Anyway, it's certainly a lot to think about. "Promised Land" drops into theaters at the end of the year on December 28th. Watch below.

10 Comments
bettysue | September 21, 2012 10:32 PM
Matt Damon is pure gold.
MJ | September 21, 2012 6:26 PM
If this can stay focused on the characters & be less of an issue piece, it could be good, otherwise any chance at strong filmmaking could be buried under the weight of real world baggage. Tell a story set around a real life issue, don't preach or attempt the same kind of advocacy diatribe 'documentaries' attempt. Note I have no problem with blocking fracking, I'm all for protecting the environment, but in this case I'm hoping for drama & artistic integrity. Also it really looks like Focus cut this trailer to play to way too many types of audience at once & the film may suffer from that. Or the film itself suffers the same kind of schizophrenia, who knows yet.
judy dencher | September 21, 2012 4:26 PM
I think Hal Holbrook could be up for Oscar attention if it's a good part. And you've certainly got to at least pay attention to the screenplay, with Damon's record. Van Sant for direction? Hard to know until the film actually gets shown. Anybody know when screenings will start?
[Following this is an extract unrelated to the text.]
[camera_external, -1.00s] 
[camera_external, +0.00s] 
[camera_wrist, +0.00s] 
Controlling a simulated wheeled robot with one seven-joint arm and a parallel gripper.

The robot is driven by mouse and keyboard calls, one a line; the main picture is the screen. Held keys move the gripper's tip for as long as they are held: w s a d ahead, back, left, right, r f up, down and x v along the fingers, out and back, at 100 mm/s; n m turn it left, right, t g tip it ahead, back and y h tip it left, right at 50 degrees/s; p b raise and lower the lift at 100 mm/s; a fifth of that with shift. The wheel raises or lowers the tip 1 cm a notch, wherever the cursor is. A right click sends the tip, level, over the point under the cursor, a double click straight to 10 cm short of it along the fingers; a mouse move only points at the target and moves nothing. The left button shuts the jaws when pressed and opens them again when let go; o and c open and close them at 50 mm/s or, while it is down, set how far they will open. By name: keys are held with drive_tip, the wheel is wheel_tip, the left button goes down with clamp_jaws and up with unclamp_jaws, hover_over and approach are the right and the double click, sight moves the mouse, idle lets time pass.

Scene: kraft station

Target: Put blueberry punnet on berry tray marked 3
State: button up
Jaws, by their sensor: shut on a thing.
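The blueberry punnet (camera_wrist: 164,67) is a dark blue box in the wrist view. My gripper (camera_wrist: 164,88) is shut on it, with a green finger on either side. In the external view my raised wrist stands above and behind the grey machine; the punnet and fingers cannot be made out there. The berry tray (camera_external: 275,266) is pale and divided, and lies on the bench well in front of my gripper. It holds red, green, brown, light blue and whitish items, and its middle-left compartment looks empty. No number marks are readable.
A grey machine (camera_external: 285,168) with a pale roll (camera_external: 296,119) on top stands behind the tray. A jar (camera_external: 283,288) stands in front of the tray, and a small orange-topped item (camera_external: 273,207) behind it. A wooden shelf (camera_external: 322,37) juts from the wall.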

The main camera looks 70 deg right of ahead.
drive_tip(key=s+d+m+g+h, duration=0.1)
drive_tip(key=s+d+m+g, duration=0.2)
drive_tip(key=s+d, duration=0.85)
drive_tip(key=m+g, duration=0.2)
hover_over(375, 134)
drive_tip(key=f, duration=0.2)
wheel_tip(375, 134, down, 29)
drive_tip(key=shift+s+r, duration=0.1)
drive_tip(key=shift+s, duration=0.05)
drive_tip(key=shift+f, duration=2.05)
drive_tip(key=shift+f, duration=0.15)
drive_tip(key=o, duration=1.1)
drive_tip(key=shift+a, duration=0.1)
Real | September 21, 2012 4:20 PM
Looks good. Matt Damon is always solid. Possible awards attention for this?
Matt N. | September 21, 2012 4:10 PM
Somebody call the WAH-mbulance for all the poor small town folks constantly being duped by big corporations. Matt Damon is so blindingly left-wing that I can't imagine this being anything less than a Michael Moore doc shrouded as a narrative.
sidsbowl | September 21, 2012 4:00 PM
I trust Damon not to write anything preachy (although the fracking industry will claim it's preachy). He's better than that.